Day 2: Wildcat Creek to Missouri Creek

We woke up around 7:30 AM, ate breakfast, and then broke camp. We rotated our kayakers to allow others to try the inflatable craft. Some liked to double-up in the kayaks. This day had the most rapids, and it started off quickly with Wildcat rapids (III). Upper and Lower Black Bar Falls provided some challenges, mainly for those who didn’t follow the directions “stay RIGHT”. We learned that following directions is a good strategy for avoiding swims, and often there is a very good reason why you don’t want to hit the “exciting” part of the river. There were a couple of jumping rocks that we stopped at. Pongi lost her watch jumping off one of them. Tara demonstrated an excellent ferry swim across the river while we watched other people jumping off the rock. Joseph and Helene tried their hands at captaining the paddle raft and oar raft.

We camped at Missouri Creek. In our free time, we waded in the eddy and washed off all that sunscreen. Card-playing, particularly Hearts, was popular, and a bit competitive at times.

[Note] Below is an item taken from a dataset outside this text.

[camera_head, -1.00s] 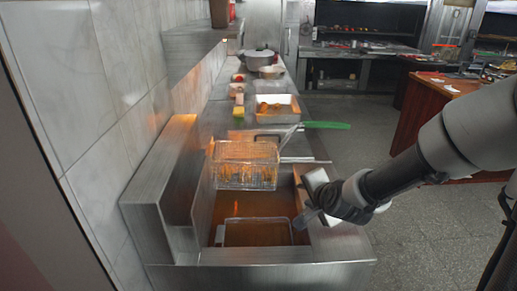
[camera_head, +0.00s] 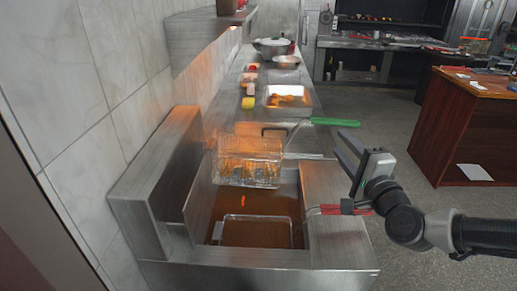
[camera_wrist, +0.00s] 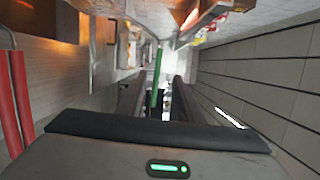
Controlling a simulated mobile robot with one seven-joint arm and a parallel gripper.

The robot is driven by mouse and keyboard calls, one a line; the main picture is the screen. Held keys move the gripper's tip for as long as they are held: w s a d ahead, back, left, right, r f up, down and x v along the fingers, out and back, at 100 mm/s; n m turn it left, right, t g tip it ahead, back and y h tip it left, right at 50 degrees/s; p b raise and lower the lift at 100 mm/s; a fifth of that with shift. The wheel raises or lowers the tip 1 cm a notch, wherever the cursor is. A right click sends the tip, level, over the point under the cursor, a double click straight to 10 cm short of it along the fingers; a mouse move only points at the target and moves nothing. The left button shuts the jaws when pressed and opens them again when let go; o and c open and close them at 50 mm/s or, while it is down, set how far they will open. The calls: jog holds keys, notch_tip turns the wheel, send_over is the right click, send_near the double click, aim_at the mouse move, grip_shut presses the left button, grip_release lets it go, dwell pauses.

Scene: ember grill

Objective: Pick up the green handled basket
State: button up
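The green handled basket is a wire basket (camera_head: 250,160) resting over the back of the fryer. Its green handle (camera_head: 335,122) sticks out to the right past the counter edge. My gripper (camera_head: 338,142) is open and empty, to the right of the fryer and just nearer than the green handle. In the wrist view, the green handle (camera_wrist: 156,75) appears ahead, in line with the gap between the fingers of my gripper (camera_wrist: 158,88). The handle does not appear gripped. The wire basket itself is not clearly visible in the wrist view.
The fryer (camera_head: 335,240) holds brown oil, with a rectangular wire frame (camera_head: 254,217) in its front part. Behind are a tray with food (camera_head: 290,107), a yellow item (camera_head: 248,103) and a pot (camera_head: 272,48). A brown cabinet (camera_head: 465,125) stands right; the floor between is clear.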

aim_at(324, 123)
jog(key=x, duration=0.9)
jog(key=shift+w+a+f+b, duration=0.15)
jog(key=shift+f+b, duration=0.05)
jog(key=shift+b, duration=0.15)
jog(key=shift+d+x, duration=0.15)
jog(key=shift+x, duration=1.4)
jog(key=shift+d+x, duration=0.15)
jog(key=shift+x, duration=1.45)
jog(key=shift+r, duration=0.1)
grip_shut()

Nicholas and Robert took naps, though that didn’t work so well as they were next to the card players.

Day 3: Missouri Creek to Paradise Bar

This was the shortest paddling day, and there were some class IV sections that the students needed to ride the rafts for. We stopped for about an hour at the Rogue River Ranch. There is a small museum there with old photos, including ones from a flood that occurred awhile back. Mule Creek runs just below the ranch property, so we went down there and found another jumping rock.

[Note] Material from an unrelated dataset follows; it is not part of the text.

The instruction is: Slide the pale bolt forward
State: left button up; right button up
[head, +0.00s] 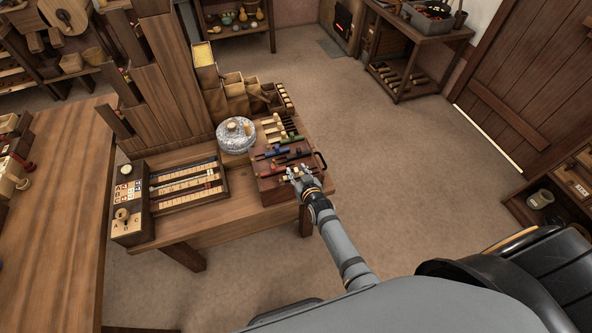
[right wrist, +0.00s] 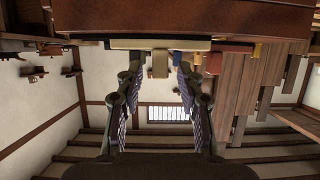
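The pale bolt (right wrist: 160,64) shows in the right wrist view as a cream knob under a cream bar, along the edge of the reddish-brown bolt box (right wrist: 190,18). In the head view the bolt box (head: 266,186) stands at the right end of the bench, with green, blue and red bolts on top. My right gripper (right wrist: 158,82) is open, one finger on each side of the pale knob, with gaps visible on both sides. In the head view the right gripper (head: 298,180) is at the box's near edge and partly hides the pale bolt. My left gripper is not in view.
A red knob (right wrist: 212,63) is close beside the right gripper's finger in the wrist view. A round grey stone quern (head: 236,135) and a slatted counting tray (head: 186,187) stand left of the box. A dark handle (head: 321,162) sticks out at its right.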

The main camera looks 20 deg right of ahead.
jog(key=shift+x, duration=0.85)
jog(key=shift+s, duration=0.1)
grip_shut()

The Rogue River was running at a higher level during this trip, so Mule Creek canyon wasn’t really that bad. Normally it is like a bubbling coffee pot (percolating), but due to the higher water, there wasn’t so much of that. Blossom Bar rapid is known for its “picket fence” hazard on the left side. As the kayakers waited in the eddy above, the paddle raft made its run. On the way through, the raft got jolted and went to the left. Luckily, the water was high enough that they were able to slip through the picket fence section. Jeff led the kayakers through the rapid (the CORRECT way), utilizing an eddy on the right side of the chute. The last major rapid was Devil’s Staircase. There was a big hole at the top, which some other commercial rafters ran through, but the real hazard was a swirling eddy half way down with the undercut rocks (the “Room of Doom”)! We all snuck around this rapid along the left edge.

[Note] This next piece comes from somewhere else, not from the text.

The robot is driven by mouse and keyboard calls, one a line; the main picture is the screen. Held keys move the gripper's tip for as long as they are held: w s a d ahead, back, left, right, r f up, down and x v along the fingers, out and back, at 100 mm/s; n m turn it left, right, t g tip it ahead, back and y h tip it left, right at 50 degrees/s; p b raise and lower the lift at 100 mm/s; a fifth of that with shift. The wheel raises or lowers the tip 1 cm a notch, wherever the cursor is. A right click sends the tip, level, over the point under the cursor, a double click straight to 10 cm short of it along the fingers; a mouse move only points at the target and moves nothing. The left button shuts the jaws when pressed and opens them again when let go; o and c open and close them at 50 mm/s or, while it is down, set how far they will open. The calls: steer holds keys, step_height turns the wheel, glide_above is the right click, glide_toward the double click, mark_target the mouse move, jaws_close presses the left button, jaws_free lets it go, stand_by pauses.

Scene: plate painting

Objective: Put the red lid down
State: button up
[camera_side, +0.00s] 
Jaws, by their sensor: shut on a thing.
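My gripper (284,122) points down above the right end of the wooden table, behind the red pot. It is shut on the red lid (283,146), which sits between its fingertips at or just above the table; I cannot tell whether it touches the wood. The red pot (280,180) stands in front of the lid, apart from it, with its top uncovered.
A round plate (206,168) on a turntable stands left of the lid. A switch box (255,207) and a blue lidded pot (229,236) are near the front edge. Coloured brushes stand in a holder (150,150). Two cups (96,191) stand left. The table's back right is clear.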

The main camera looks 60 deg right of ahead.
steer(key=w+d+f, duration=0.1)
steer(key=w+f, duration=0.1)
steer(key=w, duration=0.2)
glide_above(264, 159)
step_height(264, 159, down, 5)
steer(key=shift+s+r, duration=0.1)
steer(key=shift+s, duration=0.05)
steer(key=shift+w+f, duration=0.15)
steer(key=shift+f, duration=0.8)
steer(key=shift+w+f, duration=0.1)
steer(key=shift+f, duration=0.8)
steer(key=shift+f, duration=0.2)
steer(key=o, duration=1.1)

We camped at Paradise Bar, near the Paradise Lodge. Robert demonstrated his natural abilities by scoring a hole-in-one in “cheek darts”. We saw a black bear a hundred yards or so downriver. More card games…hearts and Egyptian rat screw. We needed a lantern.

Day 4

The last stretch, leading up to the Foster Bar takeout, had more flat sections than the previous days. Tara and Helene spent time captaining rafts. There were a few good rapids though. Clay Hill rapid had a hole that spread about 2/3 across the river. The goal was to slip around it to the left. Chase and Gregor were perfectly lined up behind Jeff, but then stopped paddling. This caused them to drift sideways right into the hole and flip. Within the next 15-20 seconds, Jeff had collected both of their paddles, hauled Chase into the back of his kayak, and was yelling at Gregor to swim for an eddy. John Mills collected the empty kayak, and the boys went back for more punishment.

We arrived at the take-our around 1 PM. After a long shuttle ride back to Galice, we boarded our bus and we on own way by 4 PM. It was another long bus ride back to Portland, but we had our cards, snacks, and some good memories.